Wells mayor questions keeping liquor store
The Wells municipal liquor store isn’t closing its doors anytime soon, but a city official is concerned about losses the business may be facing in the future.
Wells Mayor Shannon Savick says council members should be looking at ways to make the On-Off sale liquor store more profitable.
That was the mayor’s message at Monday night’s council meeting.
Savick outlined a bleak financial outlook for the business, projecting a loss of $15,177 for 2010.
Revenue so far this year, she adds, is averaging $2,200 a month less than last year.
“If we aren’t going to be making any changes, we might as well shut it down. We are losing money,” Savick told the council.
Councilman Steve Burns says a 2005 audit by the Minnesota Municipal Beverage Association questioned whether a liquor store the size of Wells’ needed three full-time employees.
Burns is a member of the city’s safety committee that oversees operations of the liquor store.
Burns says Savick’s concerns are a starting point that will be discussed by committee members that includes council member Ashley Seedorf and City Administrator Jeremy Germann.
“We have to really study the problem before making any quick decisions. We have to be cautious when evaluating the figures,” he says. “I really don’t think it’s that serious.”
In 2009, the liquor store had a loss of $14,982 before $25,000 was transferred out of the liquor fund.
The business in 2008 actually finished with a profit of $13,235, but had a loss of around $6,700 when $20,000 was taken out of the liquor fund.

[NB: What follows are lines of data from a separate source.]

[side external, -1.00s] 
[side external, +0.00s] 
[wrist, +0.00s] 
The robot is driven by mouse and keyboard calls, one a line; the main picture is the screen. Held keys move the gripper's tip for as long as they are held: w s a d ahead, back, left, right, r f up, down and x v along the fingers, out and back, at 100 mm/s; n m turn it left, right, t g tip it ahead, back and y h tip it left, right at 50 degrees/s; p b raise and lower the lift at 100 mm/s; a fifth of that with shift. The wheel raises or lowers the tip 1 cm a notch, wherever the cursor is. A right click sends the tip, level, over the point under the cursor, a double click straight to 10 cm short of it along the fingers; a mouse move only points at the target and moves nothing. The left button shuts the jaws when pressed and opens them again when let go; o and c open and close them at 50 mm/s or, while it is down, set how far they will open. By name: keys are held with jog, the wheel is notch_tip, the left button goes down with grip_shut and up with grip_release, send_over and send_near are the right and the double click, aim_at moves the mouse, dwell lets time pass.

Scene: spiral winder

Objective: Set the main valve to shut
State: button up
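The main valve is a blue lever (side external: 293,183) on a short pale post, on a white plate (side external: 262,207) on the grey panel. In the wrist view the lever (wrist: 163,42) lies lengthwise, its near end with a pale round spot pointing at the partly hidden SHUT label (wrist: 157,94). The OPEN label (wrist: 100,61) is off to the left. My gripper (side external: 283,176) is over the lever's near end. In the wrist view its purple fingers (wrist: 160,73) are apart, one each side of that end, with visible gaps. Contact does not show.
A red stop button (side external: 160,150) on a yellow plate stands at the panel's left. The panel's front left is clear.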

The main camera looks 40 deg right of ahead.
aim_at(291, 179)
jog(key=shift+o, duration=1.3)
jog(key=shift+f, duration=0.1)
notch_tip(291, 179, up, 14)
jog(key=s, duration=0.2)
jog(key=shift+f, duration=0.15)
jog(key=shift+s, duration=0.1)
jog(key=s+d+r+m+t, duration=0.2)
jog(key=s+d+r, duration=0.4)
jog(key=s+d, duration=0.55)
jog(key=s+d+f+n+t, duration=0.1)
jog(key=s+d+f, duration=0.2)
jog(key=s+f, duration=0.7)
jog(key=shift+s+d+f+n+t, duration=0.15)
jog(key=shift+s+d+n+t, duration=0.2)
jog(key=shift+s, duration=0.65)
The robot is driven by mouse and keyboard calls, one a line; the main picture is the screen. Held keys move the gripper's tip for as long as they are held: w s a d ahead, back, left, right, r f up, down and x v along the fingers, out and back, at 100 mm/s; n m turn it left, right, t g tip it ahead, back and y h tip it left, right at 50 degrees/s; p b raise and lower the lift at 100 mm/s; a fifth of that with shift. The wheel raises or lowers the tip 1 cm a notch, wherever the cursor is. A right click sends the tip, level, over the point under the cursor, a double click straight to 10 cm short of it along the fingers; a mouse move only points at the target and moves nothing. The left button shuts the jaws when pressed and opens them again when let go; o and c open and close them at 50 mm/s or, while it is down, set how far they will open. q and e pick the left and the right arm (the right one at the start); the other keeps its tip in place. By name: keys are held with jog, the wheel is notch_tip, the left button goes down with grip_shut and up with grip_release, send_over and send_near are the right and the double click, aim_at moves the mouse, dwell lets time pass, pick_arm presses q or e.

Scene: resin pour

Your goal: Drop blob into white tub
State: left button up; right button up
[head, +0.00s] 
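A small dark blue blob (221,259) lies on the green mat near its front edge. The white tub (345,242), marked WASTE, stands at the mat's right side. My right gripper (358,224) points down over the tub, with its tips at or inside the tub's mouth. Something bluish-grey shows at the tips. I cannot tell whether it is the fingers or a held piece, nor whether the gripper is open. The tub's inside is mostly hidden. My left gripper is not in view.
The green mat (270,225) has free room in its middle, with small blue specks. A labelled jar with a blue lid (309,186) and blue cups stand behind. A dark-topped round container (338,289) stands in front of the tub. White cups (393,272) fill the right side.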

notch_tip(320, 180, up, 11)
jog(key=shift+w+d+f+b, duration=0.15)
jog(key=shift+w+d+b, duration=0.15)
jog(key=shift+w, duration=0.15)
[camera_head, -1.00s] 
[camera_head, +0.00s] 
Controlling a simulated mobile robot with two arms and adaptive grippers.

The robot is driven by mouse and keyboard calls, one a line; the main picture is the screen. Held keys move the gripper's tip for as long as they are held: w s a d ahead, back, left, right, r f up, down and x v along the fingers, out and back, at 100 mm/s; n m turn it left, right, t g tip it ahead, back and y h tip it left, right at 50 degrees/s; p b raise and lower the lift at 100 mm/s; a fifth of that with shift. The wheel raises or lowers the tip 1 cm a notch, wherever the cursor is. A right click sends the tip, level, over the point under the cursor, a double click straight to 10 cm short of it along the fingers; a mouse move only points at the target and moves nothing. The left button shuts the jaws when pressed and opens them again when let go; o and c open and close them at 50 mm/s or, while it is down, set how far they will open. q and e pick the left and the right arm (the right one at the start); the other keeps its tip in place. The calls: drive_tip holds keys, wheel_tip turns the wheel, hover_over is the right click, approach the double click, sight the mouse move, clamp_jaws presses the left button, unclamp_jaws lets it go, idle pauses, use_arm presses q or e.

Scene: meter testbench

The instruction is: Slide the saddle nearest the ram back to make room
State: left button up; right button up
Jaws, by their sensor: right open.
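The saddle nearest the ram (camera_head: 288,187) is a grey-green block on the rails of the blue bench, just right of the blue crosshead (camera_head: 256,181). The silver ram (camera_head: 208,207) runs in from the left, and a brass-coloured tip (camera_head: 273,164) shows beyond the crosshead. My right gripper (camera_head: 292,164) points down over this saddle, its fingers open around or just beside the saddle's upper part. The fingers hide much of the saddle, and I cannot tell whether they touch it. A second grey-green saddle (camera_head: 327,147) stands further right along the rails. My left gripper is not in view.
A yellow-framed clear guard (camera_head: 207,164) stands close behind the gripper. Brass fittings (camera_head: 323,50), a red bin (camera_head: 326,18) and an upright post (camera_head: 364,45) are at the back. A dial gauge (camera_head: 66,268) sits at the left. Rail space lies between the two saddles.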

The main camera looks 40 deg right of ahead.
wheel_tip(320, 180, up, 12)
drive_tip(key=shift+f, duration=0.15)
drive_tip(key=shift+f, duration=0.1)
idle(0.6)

Council members were given a handout comparing 33 On-Off liquor stores with an annual income between $500,000 and $900,000 in 2008.
The figures show only six had gross profits that were less than Wells.
Savick says the city of Mapleton had gross income of $661,458, ending up with a gross profit of 40.60 percent and 6.3 percent net profit.
Wells, on the other hand, with income of $689,740 posted a 34.2 percent gross profit and a net profit of 1.9 percent.
“It would behoove us to see what they (Mapleton) are doing,” says Savick.
Under state law, a public hearing is required to discuss the liquor store’s future when it has a loss for three straight years.
The council voted to have the safety committee contact someone at the municipal beverage association for advice.
City officials could opt to close the on-sale portion and maintain the off-sale.
To close the municipal store, the public would have to vote to get the city out of the liquor business.